Re-arrangement of equation

Question

This type of question might be voted down or frowned upon, but if anyone could point me in the right direction I would be very grateful. I have worked through a question getting the following result:

$$ \frac{\nu{'}}{\nu}=\frac{(\hat{\Omega}\cdot{\beta}-1)}{(\hat{\Omega{'}}\cdot{\beta}-1)+\frac{h\nu}{\gamma{m_e}c^2}(\hat{\Omega}\cdot\hat{\Omega}'-1)} $$

Now, the problem is: I think I have done this question correctly. That is my assumption.
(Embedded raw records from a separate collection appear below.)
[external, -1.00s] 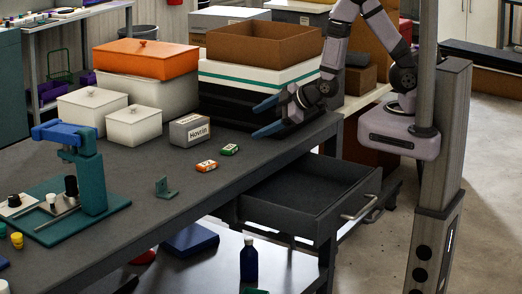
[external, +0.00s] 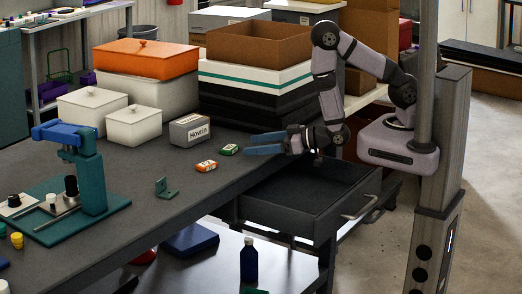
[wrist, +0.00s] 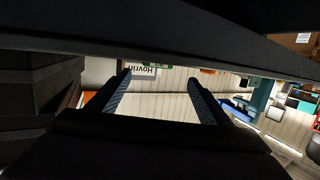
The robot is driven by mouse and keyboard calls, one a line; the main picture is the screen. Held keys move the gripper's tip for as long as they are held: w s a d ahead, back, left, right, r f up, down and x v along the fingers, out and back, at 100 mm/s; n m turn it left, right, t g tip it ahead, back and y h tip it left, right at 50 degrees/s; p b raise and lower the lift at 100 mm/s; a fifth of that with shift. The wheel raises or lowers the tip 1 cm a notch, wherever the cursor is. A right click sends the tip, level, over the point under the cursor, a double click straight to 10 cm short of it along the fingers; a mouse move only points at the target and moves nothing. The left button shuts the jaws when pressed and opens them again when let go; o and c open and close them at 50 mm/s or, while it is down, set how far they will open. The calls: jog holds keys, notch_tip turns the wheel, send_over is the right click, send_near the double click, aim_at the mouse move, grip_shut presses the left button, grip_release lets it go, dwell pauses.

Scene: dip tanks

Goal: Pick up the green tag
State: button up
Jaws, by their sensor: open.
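The green tag (external: 229,149) is a small flat green piece with a pale label, lying on the dark bench top. In the wrist view only a thin green strip of it (wrist: 158,65) shows at the edge of a dark band. My gripper (external: 248,143) has blue fingers pointing left, just right of the tag in the external view. In the wrist view its fingers (wrist: 160,78) are well apart with nothing held between them. They look apart from the tag, but their height above the bench is hard to tell.
An orange tag (external: 206,166) lies left of the green tag. A grey Hovrin box (external: 190,131) stands behind them, and a small green bracket (external: 166,188) nearer. Stacked trays (external: 257,75) rise behind my gripper. An open drawer (external: 310,195) juts out below it.

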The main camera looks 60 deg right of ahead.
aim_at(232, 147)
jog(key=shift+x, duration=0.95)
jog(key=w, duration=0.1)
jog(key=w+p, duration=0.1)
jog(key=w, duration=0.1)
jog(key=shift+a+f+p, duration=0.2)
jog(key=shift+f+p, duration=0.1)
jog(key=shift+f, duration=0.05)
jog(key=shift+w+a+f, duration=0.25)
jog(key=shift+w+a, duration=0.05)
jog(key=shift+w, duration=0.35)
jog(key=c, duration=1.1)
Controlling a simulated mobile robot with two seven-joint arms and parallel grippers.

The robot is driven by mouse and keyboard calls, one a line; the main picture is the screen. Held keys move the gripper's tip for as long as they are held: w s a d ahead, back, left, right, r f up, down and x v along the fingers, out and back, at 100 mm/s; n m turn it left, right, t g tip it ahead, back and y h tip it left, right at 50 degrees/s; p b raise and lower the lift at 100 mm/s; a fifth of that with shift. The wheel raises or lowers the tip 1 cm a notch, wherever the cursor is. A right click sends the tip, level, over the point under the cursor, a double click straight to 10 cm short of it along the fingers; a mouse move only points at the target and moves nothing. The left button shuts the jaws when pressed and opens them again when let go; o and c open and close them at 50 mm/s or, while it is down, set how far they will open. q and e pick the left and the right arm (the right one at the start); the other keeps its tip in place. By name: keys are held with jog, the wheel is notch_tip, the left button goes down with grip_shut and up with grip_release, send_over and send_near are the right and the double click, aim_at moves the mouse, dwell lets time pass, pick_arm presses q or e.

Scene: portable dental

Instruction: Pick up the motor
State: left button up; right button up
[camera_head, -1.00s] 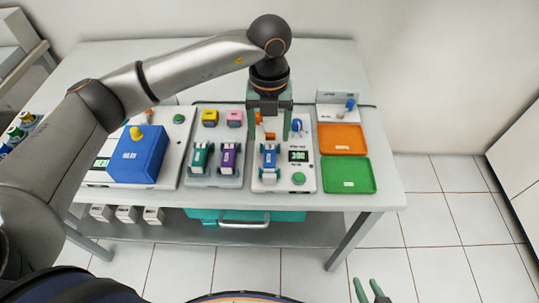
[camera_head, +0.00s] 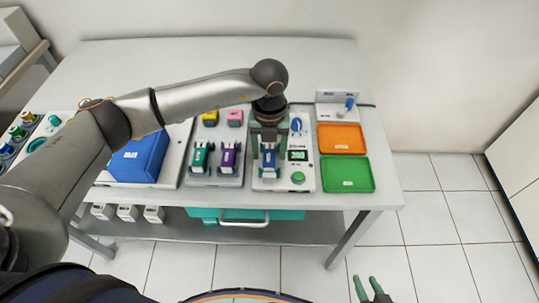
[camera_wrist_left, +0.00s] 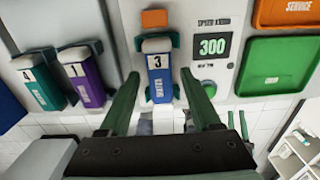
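A blue motor-like unit (camera_head: 270,158) with a white label and the number 3 sits on a white tester with a lit display. It also shows in the left wrist view (camera_wrist_left: 159,83). My left gripper (camera_head: 268,150) is over it, pointing down, with its green fingers apart. In the left wrist view the fingers (camera_wrist_left: 160,78) stand on either side of the blue unit, with gaps to it. The unit's far end is partly hidden by the gripper in the head view. My right gripper (camera_head: 368,283) is at the bottom right, empty, with its fingers apart.
A green unit (camera_head: 200,157) and a purple unit (camera_head: 228,157) lie in a grey holder to the left. A blue box (camera_head: 139,160) stands further left. An orange tray (camera_head: 342,138) and a green tray (camera_head: 347,174) lie to the right. The tester has a green button (camera_head: 298,177).

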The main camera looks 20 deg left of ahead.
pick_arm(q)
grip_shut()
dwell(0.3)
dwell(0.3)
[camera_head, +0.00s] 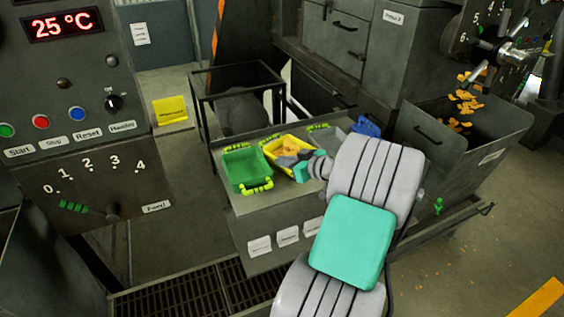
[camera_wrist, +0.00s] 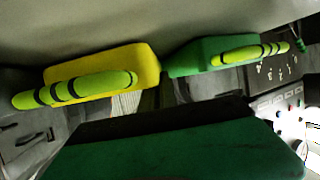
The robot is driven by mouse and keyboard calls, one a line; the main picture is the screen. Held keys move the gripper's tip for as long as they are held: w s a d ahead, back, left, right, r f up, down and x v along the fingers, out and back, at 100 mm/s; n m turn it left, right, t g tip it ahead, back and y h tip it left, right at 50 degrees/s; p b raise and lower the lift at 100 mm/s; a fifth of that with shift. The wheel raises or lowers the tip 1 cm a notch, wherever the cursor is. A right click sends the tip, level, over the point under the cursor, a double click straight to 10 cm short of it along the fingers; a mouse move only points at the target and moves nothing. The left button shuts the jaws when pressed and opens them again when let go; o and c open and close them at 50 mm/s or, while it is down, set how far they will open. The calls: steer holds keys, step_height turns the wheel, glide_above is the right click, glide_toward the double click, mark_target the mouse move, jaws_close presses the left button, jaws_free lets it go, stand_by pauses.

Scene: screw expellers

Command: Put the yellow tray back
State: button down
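The yellow tray (camera_head: 268,147) sits on the grey bench in the head view, with orange-brown bits in it. My gripper (camera_head: 292,160) is over its near right part and hides that end. The wrist view shows the yellow tray (camera_wrist: 125,68) with a yellow-green banded handle (camera_wrist: 75,90). A large dark green shape fills the bottom of that view; I cannot tell what it is. My fingertips are not clear in either view, so I cannot tell whether they are open or hold the tray.
A green tray (camera_head: 245,166) with yellow-green handles stands directly left of the yellow one; it also shows in the wrist view (camera_wrist: 200,58). A blue object (camera_head: 367,127) lies at the bench's right end. A black frame (camera_head: 238,98) rises behind. A chip-filled hopper (camera_head: 455,135) stands at right.

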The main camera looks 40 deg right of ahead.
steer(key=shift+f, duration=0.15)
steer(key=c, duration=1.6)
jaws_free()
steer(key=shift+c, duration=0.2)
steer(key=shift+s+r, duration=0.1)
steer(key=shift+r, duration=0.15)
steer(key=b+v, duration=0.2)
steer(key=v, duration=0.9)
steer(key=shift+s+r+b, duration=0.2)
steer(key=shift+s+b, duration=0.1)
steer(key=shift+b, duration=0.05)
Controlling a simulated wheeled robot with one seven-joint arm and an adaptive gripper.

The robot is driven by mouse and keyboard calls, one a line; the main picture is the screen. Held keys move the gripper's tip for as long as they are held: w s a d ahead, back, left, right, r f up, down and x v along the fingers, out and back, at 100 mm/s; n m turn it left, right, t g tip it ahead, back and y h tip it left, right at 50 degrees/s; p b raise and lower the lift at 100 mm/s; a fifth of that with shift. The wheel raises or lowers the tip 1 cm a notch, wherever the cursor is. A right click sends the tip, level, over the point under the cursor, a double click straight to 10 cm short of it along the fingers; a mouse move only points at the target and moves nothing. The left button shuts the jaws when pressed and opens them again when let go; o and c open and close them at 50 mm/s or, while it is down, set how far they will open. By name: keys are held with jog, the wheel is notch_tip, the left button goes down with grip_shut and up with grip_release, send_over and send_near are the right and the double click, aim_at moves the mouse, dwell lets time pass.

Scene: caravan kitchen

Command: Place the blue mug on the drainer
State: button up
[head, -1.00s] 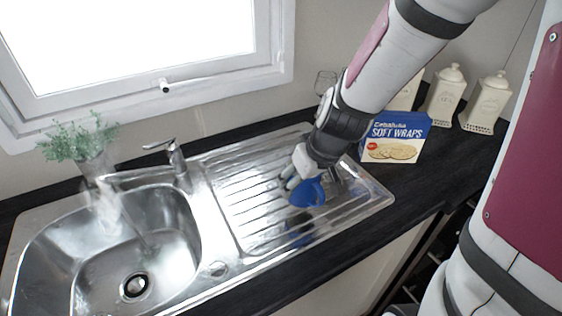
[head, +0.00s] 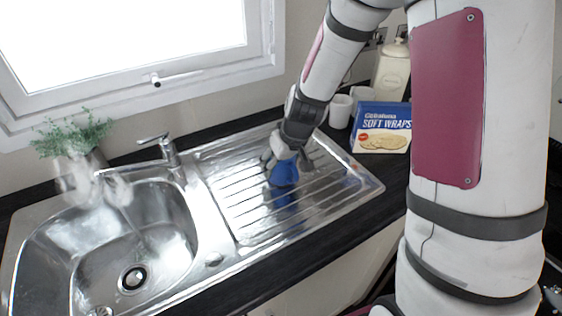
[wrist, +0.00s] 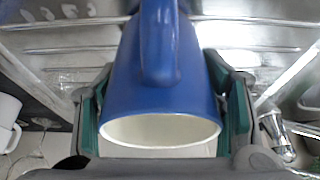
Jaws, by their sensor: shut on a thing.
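The blue mug (head: 284,173) is at the ribbed steel drainer (head: 327,191), right of the sink bowl. In the wrist view the mug (wrist: 158,85) fills the middle, its cream-rimmed mouth toward the camera and its handle on the upper side. My gripper (head: 281,158) is shut on the mug, with a green-padded finger on each side of it. In the head view the mug is at or just above the ribs, with a blue reflection below it; I cannot tell whether it touches.
The sink bowl (head: 135,245) and tap (head: 162,150) are left of the drainer. A potted plant (head: 75,145) stands behind the sink. A soft wraps box (head: 381,128), white mugs (head: 340,110) and a cream canister (head: 391,70) stand behind and right. The drainer's right part is clear.

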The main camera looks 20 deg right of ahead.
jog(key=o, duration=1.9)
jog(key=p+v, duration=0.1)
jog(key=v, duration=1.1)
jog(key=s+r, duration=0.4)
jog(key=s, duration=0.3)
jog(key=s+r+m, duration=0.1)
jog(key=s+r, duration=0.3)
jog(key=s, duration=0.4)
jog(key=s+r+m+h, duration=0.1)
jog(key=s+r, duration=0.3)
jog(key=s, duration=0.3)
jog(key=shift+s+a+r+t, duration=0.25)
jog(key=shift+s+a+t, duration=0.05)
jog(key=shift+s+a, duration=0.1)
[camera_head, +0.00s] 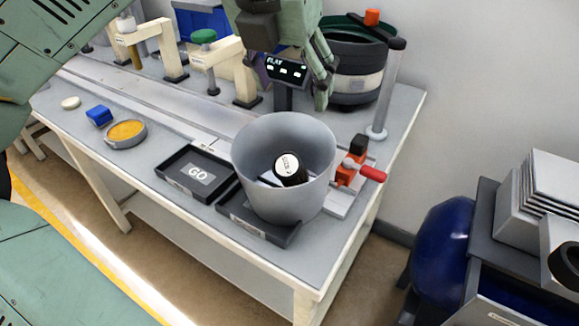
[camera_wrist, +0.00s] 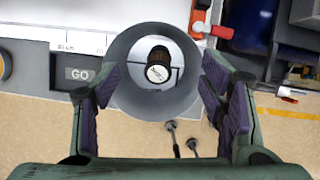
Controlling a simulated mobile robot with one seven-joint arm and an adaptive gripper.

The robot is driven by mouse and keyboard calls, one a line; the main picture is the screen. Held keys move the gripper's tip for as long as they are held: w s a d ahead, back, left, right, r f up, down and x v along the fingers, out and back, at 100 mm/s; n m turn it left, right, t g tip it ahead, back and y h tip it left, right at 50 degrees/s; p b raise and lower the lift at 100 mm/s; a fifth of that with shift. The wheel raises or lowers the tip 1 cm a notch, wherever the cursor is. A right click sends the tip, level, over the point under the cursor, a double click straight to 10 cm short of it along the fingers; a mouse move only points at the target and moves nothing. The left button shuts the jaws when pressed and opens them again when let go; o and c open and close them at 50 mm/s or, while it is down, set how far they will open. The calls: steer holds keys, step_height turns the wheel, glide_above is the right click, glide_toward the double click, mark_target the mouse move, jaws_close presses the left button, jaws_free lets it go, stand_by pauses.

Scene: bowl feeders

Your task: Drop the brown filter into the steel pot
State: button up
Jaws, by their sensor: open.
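The steel pot, a wide grey open-topped cylinder (camera_head: 245,180), stands near the front right of the bench, over a black tray. It also shows between my fingers in the wrist view (camera_wrist: 128,88). A dark cylinder with a white round label (camera_head: 291,168) is inside it, tilted, and also shows in the wrist view (camera_wrist: 158,52). I cannot tell whether this dark cylinder is the brown filter; no other clearly brown filter shows. My gripper (camera_head: 322,85) is above and behind the pot in the head view. Its fingers are apart with nothing held (camera_wrist: 160,65).
A black GO tray (camera_head: 172,178) lies left of the pot. A red-handled clamp (camera_head: 352,165) and a grey post (camera_head: 388,90) stand to its right. A dish with orange contents (camera_head: 145,134) and a blue block (camera_head: 99,115) lie farther left. A black bowl feeder (camera_head: 350,92) stands behind.

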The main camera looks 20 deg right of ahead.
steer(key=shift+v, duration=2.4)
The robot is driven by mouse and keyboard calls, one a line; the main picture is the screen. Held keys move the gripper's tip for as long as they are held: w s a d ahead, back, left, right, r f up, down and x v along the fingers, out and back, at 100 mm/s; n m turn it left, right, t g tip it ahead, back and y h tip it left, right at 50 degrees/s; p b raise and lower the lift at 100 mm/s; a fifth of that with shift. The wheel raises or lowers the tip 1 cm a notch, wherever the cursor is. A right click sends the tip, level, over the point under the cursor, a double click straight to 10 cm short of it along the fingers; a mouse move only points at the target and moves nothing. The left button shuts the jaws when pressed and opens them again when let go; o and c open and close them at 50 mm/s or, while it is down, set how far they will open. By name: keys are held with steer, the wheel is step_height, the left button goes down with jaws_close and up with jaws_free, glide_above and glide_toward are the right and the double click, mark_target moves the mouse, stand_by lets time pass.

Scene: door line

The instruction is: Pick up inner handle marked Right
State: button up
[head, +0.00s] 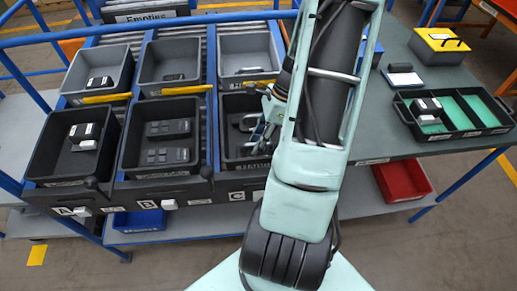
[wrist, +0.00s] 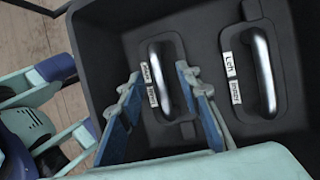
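In the wrist view, two silver handles on dark plates lie in a black bin (wrist: 115,35). The right one (wrist: 264,72) has a white tag reading "Left" and "Inner". The other handle (wrist: 160,80) has a tag whose upper word is hard to read from here; its lower word looks like "Inner". My gripper (wrist: 160,76) is open. Its two blue-grey fingers appear on either side of this second handle, with nothing held. Whether the tips are level with the handle or above it is unclear. In the head view my gripper (head: 268,118) is over bin C, partly hidden by my arm.
Bins with other parts stand left of bin C, such as the front left bin (head: 48,152) and the middle one (head: 127,150). A black tray with green compartments (head: 465,128) lies on the right bench. Bin walls surround my gripper closely.

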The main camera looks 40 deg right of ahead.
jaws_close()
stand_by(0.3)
However, the question asks to show that:

$$ \frac{\nu{'}}{\nu}=\frac{(1-\hat{\Omega}\cdot{\beta})}{(1-\hat{\Omega{'}}\cdot{\beta})+\frac{h\nu}{\gamma{m_e}c^2}(1-\hat{\Omega}\cdot\hat{\Omega}')} $$

So my question is this: have I gone wrong or am I able to re-arrange my expression into the expression I need to show...?

Answer 1

To get

$$\frac{\nu{'}}{\nu}=\frac{(\hat{\Omega}\cdot{\beta}-1)}{(\hat{\Omega{'}}\cdot{\beta}-1)+\frac{h\nu}{\gamma{m_e}c^2}(\hat{\Omega}\cdot\hat{\Omega}'-1)}$$

changed into the correct form, we have $(\hat{\Omega}\cdot{\beta}-1)=-(1-\hat{\Omega}\cdot{\beta})$ and $(\hat{\Omega{'}}\cdot{\beta}-1)+\frac{h\nu}{\gamma{m_e}c^2}(\hat{\Omega}\cdot\hat{\Omega}'-1)=-(1-\hat{\Omega{'}}\cdot{\beta})-\frac{h\nu}{\gamma{m_e}c^2}(1-\hat{\Omega}\cdot\hat{\Omega}')$, and so we have

$$\frac{\nu{'}}{\nu}=\frac{-(1-\hat{\Omega}\cdot{\beta})}{-(1-\hat{\Omega{'}}\cdot{\beta})-\frac{h\nu}{\gamma{m_e}c^2}(1-\hat{\Omega}\cdot\hat{\Omega}')}=\frac{(1-\hat{\Omega}\cdot{\beta})}{(1-\hat{\Omega{'}}\cdot{\beta})+\frac{h\nu}{\gamma{m_e}c^2}(1-\hat{\Omega}\cdot\hat{\Omega}')}$$

where we have used the distributive property to extract $-1$ in the denominator.